I was chopping onions on the wooden chopping board. Prior to using the wooden board, I had been accustomed to a plastic one. I soon realized that I had been chopping off pieces of plastic with the sharp brown knife and the pieces often found their way to my bowl of noodles or in my vegetable curry via the pan where it was fried or the pressure cooker where it was boiled. Once, my friend saw me cut onions when I was making Binod uncle’s wai wai and felt pity for my degrading health. Voilà, he handed me the wooden board that I was currently using as a testament of the strong bond of our seven-year long friendship.
I was not skilled enough to chop onions as fast or as thinly sliced as the top chefs like Santosh Shah do. It always took me a few hours to chop the onions.
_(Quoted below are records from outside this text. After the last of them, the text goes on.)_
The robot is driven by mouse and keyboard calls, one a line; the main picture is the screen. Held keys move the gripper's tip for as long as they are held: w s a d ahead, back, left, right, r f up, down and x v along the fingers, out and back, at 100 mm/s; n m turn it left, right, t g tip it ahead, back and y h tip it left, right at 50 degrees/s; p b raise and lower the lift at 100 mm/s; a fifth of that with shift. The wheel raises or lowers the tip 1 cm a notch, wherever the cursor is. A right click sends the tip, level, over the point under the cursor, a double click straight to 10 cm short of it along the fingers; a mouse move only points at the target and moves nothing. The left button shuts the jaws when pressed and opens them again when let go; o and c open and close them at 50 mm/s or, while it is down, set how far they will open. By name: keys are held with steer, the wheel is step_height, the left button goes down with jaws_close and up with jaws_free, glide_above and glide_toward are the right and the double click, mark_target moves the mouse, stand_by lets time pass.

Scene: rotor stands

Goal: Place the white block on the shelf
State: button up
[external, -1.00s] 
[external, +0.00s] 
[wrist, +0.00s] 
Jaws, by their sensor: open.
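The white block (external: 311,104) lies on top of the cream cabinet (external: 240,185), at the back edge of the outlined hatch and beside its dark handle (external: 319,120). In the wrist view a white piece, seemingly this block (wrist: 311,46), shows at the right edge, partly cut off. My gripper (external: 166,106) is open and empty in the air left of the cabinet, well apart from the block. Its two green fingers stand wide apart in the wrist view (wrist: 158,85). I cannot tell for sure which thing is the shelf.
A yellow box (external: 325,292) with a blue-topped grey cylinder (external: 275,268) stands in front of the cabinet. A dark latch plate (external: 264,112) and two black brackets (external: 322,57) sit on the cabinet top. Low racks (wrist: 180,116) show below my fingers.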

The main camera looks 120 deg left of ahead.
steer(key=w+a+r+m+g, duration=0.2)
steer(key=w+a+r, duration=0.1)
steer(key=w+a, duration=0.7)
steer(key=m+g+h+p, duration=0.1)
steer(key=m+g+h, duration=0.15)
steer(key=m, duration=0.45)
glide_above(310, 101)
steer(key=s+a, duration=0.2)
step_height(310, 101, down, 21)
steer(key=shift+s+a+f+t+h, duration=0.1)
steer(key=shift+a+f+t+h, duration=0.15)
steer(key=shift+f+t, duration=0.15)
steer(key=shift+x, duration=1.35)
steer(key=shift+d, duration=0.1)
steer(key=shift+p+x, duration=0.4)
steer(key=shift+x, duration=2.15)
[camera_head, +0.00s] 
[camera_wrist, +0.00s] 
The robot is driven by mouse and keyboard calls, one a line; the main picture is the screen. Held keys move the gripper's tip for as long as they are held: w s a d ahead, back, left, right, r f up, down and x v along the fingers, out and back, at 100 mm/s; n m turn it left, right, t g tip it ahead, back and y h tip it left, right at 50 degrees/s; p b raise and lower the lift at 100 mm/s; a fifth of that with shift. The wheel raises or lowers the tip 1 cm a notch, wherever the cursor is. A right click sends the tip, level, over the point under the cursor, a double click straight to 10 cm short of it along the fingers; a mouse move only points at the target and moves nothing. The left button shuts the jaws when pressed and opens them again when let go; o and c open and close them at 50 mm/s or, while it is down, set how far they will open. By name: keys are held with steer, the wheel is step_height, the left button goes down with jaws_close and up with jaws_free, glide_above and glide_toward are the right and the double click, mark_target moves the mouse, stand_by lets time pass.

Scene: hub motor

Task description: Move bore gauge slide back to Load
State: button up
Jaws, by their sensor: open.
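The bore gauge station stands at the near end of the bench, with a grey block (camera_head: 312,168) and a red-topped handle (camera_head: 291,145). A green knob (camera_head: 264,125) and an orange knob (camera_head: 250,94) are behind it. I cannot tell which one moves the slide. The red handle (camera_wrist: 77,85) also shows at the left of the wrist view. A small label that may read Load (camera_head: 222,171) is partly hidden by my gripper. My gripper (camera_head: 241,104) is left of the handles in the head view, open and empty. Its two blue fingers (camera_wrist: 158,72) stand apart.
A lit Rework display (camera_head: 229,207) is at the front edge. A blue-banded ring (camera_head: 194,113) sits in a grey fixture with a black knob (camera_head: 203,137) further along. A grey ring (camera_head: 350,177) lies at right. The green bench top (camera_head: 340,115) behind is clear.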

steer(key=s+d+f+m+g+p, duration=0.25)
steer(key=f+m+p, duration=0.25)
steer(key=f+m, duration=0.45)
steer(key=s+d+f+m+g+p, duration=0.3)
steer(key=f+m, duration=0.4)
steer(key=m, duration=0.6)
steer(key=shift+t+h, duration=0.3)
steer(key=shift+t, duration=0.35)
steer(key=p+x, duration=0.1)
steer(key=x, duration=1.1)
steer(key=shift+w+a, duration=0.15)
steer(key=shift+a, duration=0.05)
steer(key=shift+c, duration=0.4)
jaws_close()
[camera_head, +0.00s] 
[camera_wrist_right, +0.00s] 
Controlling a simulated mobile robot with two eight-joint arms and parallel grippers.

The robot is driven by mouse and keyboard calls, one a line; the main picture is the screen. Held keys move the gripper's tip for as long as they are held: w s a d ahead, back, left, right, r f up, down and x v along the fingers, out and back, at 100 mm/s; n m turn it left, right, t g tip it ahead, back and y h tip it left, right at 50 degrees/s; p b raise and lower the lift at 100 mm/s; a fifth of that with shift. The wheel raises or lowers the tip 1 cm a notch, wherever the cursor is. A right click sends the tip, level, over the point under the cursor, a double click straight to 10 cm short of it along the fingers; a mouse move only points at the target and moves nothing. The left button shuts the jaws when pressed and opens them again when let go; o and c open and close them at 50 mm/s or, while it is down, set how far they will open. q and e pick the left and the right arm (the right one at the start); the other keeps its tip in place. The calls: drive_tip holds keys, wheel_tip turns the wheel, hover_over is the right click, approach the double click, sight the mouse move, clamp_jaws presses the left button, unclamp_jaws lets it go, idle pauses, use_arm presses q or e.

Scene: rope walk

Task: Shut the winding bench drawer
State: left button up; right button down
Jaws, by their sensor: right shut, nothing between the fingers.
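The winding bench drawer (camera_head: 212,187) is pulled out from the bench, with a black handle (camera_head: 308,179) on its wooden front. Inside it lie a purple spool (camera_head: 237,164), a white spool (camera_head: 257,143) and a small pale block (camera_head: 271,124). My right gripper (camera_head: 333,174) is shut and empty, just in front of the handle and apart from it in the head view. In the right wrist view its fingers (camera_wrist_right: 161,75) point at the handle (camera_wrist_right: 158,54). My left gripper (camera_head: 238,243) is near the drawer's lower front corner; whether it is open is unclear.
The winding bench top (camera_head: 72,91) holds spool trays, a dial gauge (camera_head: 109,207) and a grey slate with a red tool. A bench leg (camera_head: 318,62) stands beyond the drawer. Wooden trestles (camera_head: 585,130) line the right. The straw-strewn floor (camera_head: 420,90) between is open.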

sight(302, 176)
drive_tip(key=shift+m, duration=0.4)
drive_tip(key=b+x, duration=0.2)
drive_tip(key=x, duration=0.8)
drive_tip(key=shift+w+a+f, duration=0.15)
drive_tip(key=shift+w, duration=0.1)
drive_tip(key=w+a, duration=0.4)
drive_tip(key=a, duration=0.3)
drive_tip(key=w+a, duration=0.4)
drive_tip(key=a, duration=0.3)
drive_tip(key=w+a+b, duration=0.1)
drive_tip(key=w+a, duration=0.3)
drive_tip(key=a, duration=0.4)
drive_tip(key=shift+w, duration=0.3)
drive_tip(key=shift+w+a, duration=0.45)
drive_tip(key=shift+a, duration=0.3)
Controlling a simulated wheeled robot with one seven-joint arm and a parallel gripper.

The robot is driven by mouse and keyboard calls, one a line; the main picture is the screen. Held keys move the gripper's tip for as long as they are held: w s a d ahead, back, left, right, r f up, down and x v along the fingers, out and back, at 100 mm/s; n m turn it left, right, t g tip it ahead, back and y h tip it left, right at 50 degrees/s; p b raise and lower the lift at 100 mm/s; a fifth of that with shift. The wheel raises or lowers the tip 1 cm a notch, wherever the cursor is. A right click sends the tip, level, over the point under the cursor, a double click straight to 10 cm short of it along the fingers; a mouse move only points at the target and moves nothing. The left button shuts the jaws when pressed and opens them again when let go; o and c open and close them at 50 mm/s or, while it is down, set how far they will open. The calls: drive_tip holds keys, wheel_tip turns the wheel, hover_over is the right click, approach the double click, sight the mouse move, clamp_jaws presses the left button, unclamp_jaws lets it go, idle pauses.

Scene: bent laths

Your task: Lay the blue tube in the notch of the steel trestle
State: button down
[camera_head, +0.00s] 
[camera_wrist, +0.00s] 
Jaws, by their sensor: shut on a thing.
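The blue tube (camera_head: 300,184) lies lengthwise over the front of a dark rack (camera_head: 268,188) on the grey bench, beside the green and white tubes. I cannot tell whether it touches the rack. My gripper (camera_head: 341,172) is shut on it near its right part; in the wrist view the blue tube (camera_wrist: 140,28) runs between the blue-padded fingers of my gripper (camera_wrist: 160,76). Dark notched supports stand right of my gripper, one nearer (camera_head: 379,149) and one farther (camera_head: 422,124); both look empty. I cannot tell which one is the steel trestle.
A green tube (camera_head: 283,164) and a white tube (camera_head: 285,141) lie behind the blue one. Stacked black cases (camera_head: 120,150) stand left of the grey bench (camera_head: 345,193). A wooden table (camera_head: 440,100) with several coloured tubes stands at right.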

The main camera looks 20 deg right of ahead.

Every onion needed to be carefully cut with the utmost precision in order to maintain the same size of each piece. The task needed focus, dedication, and passion. It needed everything you would have written in the cover letter for your first job. Think of all the words KP Oli would boast about himself, if given the opportunity, and you would need all those character traits for the job.
One chop. A few seconds of analysis on shape, size, and quality. Another chop. Another analysis. The next chop. A smaller-than-normal chunk. Yeet it away in the neon green trashcan.
You might think why someone would ever have the need to cut the onions in such a particular fashion. I have no idea myself. The order came from the top – maathiko aadesh.